Протестантская партия Европы и сторонники германских свобод возлагали надежды на Фридриха и его элегантный двор в Гейдельберге. Те же, кто верил в политическое и религиозное предназначение династии Габсбургов, смотрели в сторону Граца в Штирии, где располагался скучный двор эрцгерцога Фердинанда, кузена правящего императора. После смерти Филиппа II династия испытывала дефицит стабильности. Его преемник в роли главы семейства Филипп III Испанский был человеком бесцветным и ничем не примечательным. Его дочь, талантливая инфанта Изабелла, правившая в Нидерландах вместе с мужем, эрцгерцогом Альбрехтом, в силу своего пола и бездетности не участвовала в решении политических проблем династии. Ее кузен, старый император Маттиас, думал только о том, как бы отсрочить наступление кризиса до того времени, когда он сам уже гарантированно попадет в могилу. Он тоже был бездетен, и семья избрала его преемником кузена Фердинанда Штирийского. Поддержку Филиппа III купили тем, что пообещали в случае избрания Фердинанда императором уступить испанским кузенам феоды Габсбургов в Эльзасе. Такая уступка означала ни много ни мало оказание помощи Испании в транспортировке войск для голландской войны. До подписания договора были проведены соответствующие консультации со Спинолой относительно условий[70]. И снова внутренние проблемы Германии перемешались с европейскими.
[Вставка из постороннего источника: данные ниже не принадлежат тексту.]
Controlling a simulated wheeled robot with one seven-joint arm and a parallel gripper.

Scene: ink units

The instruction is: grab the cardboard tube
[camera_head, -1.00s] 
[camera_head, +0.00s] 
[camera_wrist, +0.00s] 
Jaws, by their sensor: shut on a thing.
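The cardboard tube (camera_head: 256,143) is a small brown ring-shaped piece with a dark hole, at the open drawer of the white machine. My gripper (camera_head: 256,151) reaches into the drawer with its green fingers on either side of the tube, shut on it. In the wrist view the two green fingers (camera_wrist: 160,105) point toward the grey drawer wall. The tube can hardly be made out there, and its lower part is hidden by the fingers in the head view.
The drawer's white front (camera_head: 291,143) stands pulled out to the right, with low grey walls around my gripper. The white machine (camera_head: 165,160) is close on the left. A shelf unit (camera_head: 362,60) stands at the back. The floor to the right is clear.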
Фердинанд, крестник Филиппа II[71], еще до этого события задумал довести до конца дело, начатое крестным отцом. Чувство долга перед церковью зародилось в нем в детстве, когда он воспитывался в иезуитском колледже в Ингольштадте. Позднее он сходил паломником в Рим и Лорето, где, как многие ошибочно полагают, Фердинанд якобы поклялся искоренить ересь в Германии[72]. Фердинанд такой клятвы не давал. Миссия, для исполнения которой его воспитали, была для него такой же естественной, как способность дышать.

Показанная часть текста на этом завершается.